Paraguayan prosecutors seized contracts signed by South American football chiefs and marketing executives as part of investigations into the corruption scandal rocking FIFA, authorities said Friday.

A 10-hour search by police and prosecutors lasted into the early hours Friday at the offices of the regional football confederation CONMEBOL near the Paraguayan capital Asuncion.

"Numerous documents have been seized, dating from 1991 to 2015," said state prosecutor Hernan Galeano.

"Among them are the contracts between CONMEBOL and the marketing companies for the Copa Libertadores de America and the Copa America."

Those were two of the tournaments in which bribes were allegedly paid for the awarding of commercial contracts.

"All the departments of CONMEBOL were searched, including the offices of the treasury and finance departments, the general secretariat and the presidency," Galeano said.

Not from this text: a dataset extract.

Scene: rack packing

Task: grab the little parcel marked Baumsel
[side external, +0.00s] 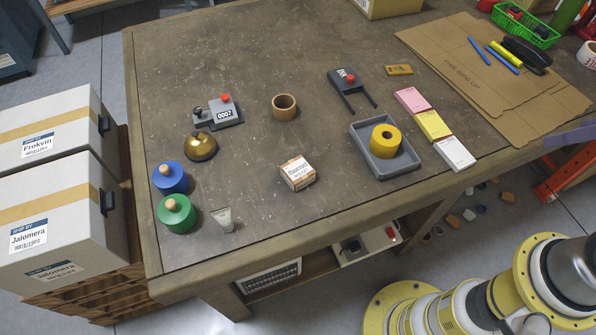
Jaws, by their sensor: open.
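The little parcel marked Baumsel (297,174) is a small box with a white label on top and brown cardboard sides. It sits alone on the worn brown table, near the middle of its front part. Its label faces up and is readable. Nothing touches it. My gripper is not in view; only part of my arm shows at the lower right, away from the parcel.
Left are a brass bell (201,147), blue (170,178) and green (176,214) knobbed cylinders and a small tube (224,218). Table around the parcel is clear.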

A lawyer for the confederation, Alfredo Montanaro, called the proceedings "irresponsible," saying CONMEBOL had been "cooperating" with the probe.

Paraguay's state prosecution service ordered the search on a request by the US Justice Department, which is investigating a vast bribery scandal at FIFA, football's world governing body.

CONMEBOL is the umbrella group for 10 South American football associations.

Its headquarters had diplomatic immunity from 1992 but that privilege was withdrawn last year after the scandal erupted.

US authorities last month indicted 16 Latin American football officials accused of accepting bribes for awarding broadcast rights for tournaments.

Five marketing executives were also indicted, including US national Aaron Davidson, former head of Traffic Sports USA.

FIFA meanwhile set up a commission on Friday to reorganize football governance in Honduras.

The former head of the country's football federation, FIFA vice president Alfredo Hawit, is one of the suspects in the scandal.

He was one of nine FIFA officials arrested in dawn raids at a five-star hotel in Zurich last year.

FIFA judicial expert Primo Corvaro said the world body named members of a "normalization committee" to reform the Honduran football organization FENAFUTH.

One of the committee's members, Honduran former player Jaime Villegas, said the aim was "to make FENAFUTH transparent and we are going to fulfill that mandate."

The scandal over allegations of multimillion-dollar bribes has led to the suspension of numerous other top officials including Sepp Blatter, longtime president of FIFA.